Met verwijzing naar rechtspraak van het Europese Hof van Justitie wijst de Afdeling erop dat het gebruiken van een hulpmiddel als AERIUS-calculator voor het maken van de passende beoordeling – als bedoeld in artikel 2.8 van de Wnb – alleen is toegestaan als daarmee volledige, precieze en definitieve constateringen en conclusies kunnen worden verkregen die elke redelijke wetenschappelijke twijfel over de gevolgen van de geplande werkzaamheden voor de betrokken Natura 2000-gebieden kunnen wegnemen.

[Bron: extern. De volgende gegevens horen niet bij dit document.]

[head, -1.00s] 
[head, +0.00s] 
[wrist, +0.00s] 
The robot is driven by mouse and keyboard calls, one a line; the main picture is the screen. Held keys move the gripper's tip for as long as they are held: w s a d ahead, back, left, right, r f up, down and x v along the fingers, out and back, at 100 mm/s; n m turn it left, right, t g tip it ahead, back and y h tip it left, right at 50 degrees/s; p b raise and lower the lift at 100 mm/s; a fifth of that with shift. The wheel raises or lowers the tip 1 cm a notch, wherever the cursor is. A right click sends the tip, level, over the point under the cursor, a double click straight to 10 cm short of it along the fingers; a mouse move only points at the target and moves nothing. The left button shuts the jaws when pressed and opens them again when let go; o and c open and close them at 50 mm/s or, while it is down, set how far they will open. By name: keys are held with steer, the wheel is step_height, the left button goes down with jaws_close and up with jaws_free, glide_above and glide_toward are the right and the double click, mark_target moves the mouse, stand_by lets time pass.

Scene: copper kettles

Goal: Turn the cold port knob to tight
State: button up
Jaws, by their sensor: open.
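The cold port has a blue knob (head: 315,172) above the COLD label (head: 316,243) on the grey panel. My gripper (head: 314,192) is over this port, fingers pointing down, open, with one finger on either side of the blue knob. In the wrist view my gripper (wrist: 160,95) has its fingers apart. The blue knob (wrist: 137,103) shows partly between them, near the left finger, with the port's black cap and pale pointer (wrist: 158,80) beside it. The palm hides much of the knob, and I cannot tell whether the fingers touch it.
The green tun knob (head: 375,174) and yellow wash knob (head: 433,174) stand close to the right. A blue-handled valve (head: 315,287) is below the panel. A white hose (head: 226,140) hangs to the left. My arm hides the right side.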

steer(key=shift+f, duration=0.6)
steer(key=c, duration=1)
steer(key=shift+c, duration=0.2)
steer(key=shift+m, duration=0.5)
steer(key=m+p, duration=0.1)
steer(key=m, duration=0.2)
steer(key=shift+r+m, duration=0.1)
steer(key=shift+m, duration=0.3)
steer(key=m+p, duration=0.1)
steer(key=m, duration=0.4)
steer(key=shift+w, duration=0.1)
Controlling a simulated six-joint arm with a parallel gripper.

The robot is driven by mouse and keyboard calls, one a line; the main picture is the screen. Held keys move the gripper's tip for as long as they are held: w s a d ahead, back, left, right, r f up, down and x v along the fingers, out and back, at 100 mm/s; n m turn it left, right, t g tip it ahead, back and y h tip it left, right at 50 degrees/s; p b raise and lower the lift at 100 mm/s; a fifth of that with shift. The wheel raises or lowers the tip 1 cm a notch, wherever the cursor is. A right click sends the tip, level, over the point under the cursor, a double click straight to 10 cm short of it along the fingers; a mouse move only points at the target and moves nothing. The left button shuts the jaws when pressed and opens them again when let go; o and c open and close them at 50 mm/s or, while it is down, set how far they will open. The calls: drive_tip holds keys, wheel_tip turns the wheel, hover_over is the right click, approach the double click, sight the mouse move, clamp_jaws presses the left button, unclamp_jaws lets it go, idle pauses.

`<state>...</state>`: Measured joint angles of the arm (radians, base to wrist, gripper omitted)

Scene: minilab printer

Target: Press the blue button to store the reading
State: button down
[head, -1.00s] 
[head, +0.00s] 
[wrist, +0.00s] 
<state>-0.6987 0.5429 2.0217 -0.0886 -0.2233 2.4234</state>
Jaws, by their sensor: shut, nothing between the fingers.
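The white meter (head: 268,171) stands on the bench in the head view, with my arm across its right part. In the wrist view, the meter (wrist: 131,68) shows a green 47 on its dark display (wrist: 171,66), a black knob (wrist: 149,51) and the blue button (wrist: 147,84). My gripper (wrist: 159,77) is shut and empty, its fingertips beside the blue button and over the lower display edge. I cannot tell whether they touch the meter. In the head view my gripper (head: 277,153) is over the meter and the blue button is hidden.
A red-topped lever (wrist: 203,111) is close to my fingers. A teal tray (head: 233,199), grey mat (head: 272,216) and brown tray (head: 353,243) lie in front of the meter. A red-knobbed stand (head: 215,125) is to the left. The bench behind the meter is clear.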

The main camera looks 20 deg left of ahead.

Samengevat komt het oordeel van de Afdeling erop neer dat de Minister niet toereikend heeft gemotiveerd dat in dit geval aan deze voorwaarden is voldaan.

 

Het tracé zelf en de wegen, waarop als gevolg van het tracé een toename van verkeer te verwachten valt, liggen volgens de Afdeling slechts ten dele binnen 5 km van (rekenpunten in) de Natura 2000-gebieden die in het Deelrapport gebiedsbescherming (2019) zijn betrokken. Voor zover het verkeer op grotere afstand rijdt, is de stikstofdepositie die daarvan het gevolg is, niet berekend.

 

Verder is onduidelijk in hoeverre het tracé leidt tot stikstofdepositie op (rekenpunten in) Natura 2000-gebieden op meer dan 5 kilometer afstand van wegvakken, waarvoor het verkeersmodel een toename in verkeer voorspelt.

 

Het verweer van de Minister neemt die onduidelijkheid niet weg. De Afdeling vindt het daarbij in het bijzonder onduidelijk waarom het kennelijk wel mogelijk is om met AERIUS-calculator voor andere bronnen dan wegverkeer de stikstofdeposities “betekenisvol te herleiden” op grotere afstanden dan 5 km. Verder wijst de Afdeling erop dat hetgeen de Minister ter zitting voor het overige naar voren heeft gebracht erop neerkomt dat het streven naar volledigheid van de stikstofberekeningen ten koste zal gaan van de precisie.

Hoe verder?

De Minister leek al in oktober 2020 te anticiperen op deze uitspraak door aan te geven dat het kabinet samen met het RIVM al aan het onderzoeken was of aan de hand van eenduidige criteria een wetenschappelijk onderbouwde afstandsgrens dan wel depositiewaarde voor verschillende emissiebronnen vast te stellen is. Daarbij gaf zij aan dat zij de Kamer daarover in de zomer van 2021 zou informeren (Aanhangsel Handelingen, vergaderjaar 2020-2021, nr. 450).

 

Dat lijkt net op tijd te zijn. De Afdeling heeft de Minister namelijk opgedragen om uiterlijk 20 juli 2021 onder meer het hiervoor beschreven motiveringsgebrek te herstellen. De Minister kan dit doen door alsnog – met inachtneming van het oordeel van de Afdeling over de afkap van de 5 kilometer – toereikend te motiveren dat volledige, precieze en definitieve constateringen en conclusies kunnen worden verkregen, die elke redelijke wetenschappelijke twijfel over de gevolgen van het tracébesluit voor de betrokken Natura 2000-gebieden, wegnemen. De Minister kan ook een andere onderbouwing aan het besluit geven of een ander besluit nemen.

 

De uitspraak kan ook gevolgen hebben voor andere infrastructurele projecten waarbij voor stikstofberekeningen gebruik wordt gemaakt van het rekenmodel SRM2 in de AERIUS-calculator. In het belang van de voortgang van die projecten is het te hopen dat de Minister sneller dan zij in oktober 2020 aangaf met een toereikende motivering komt.